Bei der gemäß § 66 Abs. 2 FPG durchzuführenden Interessenabwägung sei zunächst auf die aus der Dauer des inländischen Aufenthaltes ableitbare Integration des Beschwerdeführers Bedacht zu nehmen. Diese wiege jedoch keinesfalls schwer, weil sich der Beschwerdeführer jahrelang unrechtmäßig in Österreich aufgehalten habe und die anschließende Rechtmäßigkeit des Aufenthaltes nur durch die angeführte Scheinehe erwirken habe können. Gleiches gelte für allfällige Beschäftigungsverhältnisse des Beschwerdeführers. Auch angesichts des Mangels jeglicher familiärer Bindungen zu Österreich sei das ihm insgesamt zuzusprechende Interesse an einem Weiterverbleib im Bundesgebiet gering. Dem stehe jedoch das hohe öffentliche Interesse an der Wahrung eines geordneten Fremdenwesens gegenüber. Bei Abwägung dieser Interessenlagen sei die belangte Behörde zu der Ansicht gelangt, dass die Auswirkungen des Aufenthaltsverbotes auf die Lebenssituation des Beschwerdeführers keinesfalls schwerer wögen als das in seinem Fehlverhalten gegründete hohe öffentliche Interesse an seinem "Verlassen und Fernbleiben des Bundesgebietes". Die Erlassung des Aufenthaltsverbotes erweise sich daher auch im Sinn des § 66 Abs. 2 FPG als zulässig.

Ein Sachverhalt gemäß § 61 FPG liege nicht vor.

Mangels sonstiger, besonders zu Gunsten des Beschwerdeführers sprechender Umstände habe die belangte Behörde keine Veranlassung gesehen, von der Erlassung des Aufenthaltsverbotes im Rahmen des ihr zustehenden Ermessens Abstand zu nehmen.

Was die Gültigkeitsdauer des Aufenthaltsverbotes betreffe, so sei dieses "mit nunmehr zehn Jahren zu befristen" gewesen. In Hinblick auf das dargestellte Gesamtfehlverhalten des Beschwerdeführers könne auch unter Bedachtnahme auf seine Lebenssituation vor Ablauf dieser Frist nämlich nicht erwartet werden, dass die für die Erlassung des Aufenthaltsverbotes maßgeblichen Gründe weggefallen sein würden.

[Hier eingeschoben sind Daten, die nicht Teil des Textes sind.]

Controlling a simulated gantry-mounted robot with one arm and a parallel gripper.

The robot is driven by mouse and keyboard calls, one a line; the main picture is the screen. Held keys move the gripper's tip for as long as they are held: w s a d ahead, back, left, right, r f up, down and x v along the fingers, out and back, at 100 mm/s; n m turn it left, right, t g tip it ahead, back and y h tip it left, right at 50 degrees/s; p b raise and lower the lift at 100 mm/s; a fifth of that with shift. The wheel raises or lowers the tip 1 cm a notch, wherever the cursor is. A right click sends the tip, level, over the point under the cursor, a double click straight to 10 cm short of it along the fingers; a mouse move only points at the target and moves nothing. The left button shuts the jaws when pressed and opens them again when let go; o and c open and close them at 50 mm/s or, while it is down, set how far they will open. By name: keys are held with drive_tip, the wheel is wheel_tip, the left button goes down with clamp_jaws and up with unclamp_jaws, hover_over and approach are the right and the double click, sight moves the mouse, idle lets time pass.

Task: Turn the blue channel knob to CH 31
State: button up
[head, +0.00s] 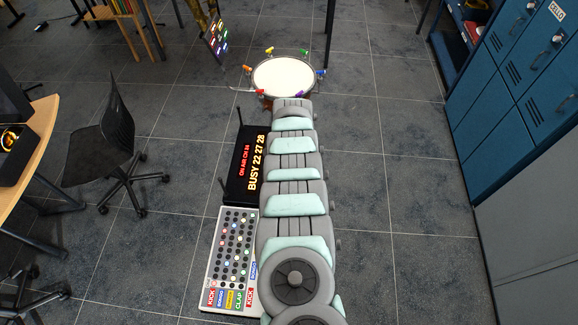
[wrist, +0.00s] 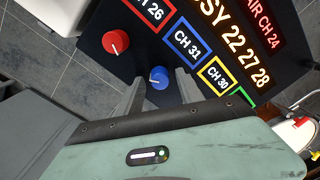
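The blue knob (wrist: 158,77) stands on a black panel (wrist: 140,62) in the wrist view. A blue-framed readout (wrist: 188,43) beside it shows CH 31. My gripper (wrist: 160,85) is open, with one finger on each side of the blue knob. Both fingers look apart from the knob, though how deep they reach is hard to tell. In the head view, the black display unit (head: 234,190) is partly covered by my arm. The blue knob and my gripper are hidden there.
A red knob (wrist: 116,42) sits close by, with a red-framed readout ending in 26. A yellow-framed readout (wrist: 217,77) shows CH 30. The display reads BUSY 22 27 28 and ON AIR CH 24. A button board (head: 232,255) and a drum (head: 283,77) adjoin my arm.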

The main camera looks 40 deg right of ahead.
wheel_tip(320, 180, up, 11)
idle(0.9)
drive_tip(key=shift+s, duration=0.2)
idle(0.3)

2. Gegen diesen Bescheid richtet sich die vorliegende Beschwerde mit dem Begehren, ihn wegen Rechtswidrigkeit seines Inhaltes oder Rechtswidrigkeit infolge Verletzung von Verfahrensvorschriften aufzuheben.

3. Die belangte Behörde legte die Akten des Verwaltungsverfahrens vor und erstattete eine Gegenschrift mit dem Antrag, die Beschwerde als unbegründet abzuweisen.

II.

Der Verwaltungsgerichtshof hat erwogen:

1.1. Vorauszuschicken ist, dass die Beschwerde zutreffend auf einen Widerspruch zwischen dem Spruch und der Begründung des angefochtenen Bescheides hinweist: Während der Spruch in eindeutiger Weise eine Bestätigung des von der Erstbehörde für die Dauer von fünf Jahren ausgesprochenen Aufenthaltsverbotes gemäß § 66 Abs. 4 AVG iVm § 60 Abs. 1 iVm Abs. 2 Z. 9 FPG zum Ausdruck bringt, ist in der Begründung von einer Befristung der Gültigkeitsdauer des Aufenthaltsverbotes mit "nunmehr zehn Jahren" die Rede.

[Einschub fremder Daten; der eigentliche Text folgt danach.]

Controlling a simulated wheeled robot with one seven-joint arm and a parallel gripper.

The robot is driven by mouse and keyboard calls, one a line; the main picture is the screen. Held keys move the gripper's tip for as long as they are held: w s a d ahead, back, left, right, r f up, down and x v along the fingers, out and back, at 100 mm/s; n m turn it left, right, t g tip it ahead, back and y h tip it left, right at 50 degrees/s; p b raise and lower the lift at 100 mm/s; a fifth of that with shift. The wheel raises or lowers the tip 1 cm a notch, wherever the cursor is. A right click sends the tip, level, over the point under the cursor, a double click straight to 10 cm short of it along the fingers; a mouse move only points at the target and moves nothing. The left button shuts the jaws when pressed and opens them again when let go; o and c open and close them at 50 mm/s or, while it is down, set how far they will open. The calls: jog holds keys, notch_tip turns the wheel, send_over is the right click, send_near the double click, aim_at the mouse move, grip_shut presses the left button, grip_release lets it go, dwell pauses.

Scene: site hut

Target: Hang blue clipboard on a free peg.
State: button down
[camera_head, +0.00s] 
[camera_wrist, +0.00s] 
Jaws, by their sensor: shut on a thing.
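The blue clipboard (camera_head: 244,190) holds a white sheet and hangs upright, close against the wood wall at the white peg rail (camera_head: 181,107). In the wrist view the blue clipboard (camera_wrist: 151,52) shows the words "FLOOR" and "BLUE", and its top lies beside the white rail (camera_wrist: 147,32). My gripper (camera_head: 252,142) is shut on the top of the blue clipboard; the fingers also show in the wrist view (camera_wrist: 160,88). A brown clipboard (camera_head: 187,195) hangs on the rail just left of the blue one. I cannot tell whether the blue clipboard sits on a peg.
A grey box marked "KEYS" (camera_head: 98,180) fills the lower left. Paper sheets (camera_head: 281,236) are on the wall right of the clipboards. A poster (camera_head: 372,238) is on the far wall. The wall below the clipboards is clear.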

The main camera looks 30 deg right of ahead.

1.2. Nach der hg. Rechtsprechung kommt eine Auslegung des Spruchs eines Bescheides nach dessen Begründung nur in jenen Fällen in Betracht, in denen der Spruch für sich allein Zweifel an seinem Inhalt offen lässt. Dagegen kommt eine Umdeutung (oder auch Ausweitung) eines klar gefassten Spruches anhand der Begründung des Bescheides nicht in Betracht (vgl. etwa das hg. Erkenntnis vom , Zl. 2000/12/0311).

Ist somit der Spruch des Bescheides eindeutig, dann kommt der Begründung eine den Inhalt des Bescheides modifizierende Wirkung nicht zu. Selbst ein Widerspruch der Begründung zum Spruch ist unerheblich, wenn nach dem Wortlaut des Spruchs eines Bescheides über dessen Inhalt kein Zweifel herrschen kann. Eine über den formalen Spruchinhalt hinausgehende Gesamtbetrachtung von Spruch und Begründung findet somit ihre Grenze dann, wenn der formale Spruchinhalt durch Ausführungen im Begründungsteil nicht ergänzt bzw. komplettiert wird, sondern mit diesem in Widerspruch gerät (vgl. das hg. Erkenntnis vom , Zl. 2004/02/0354, mwN).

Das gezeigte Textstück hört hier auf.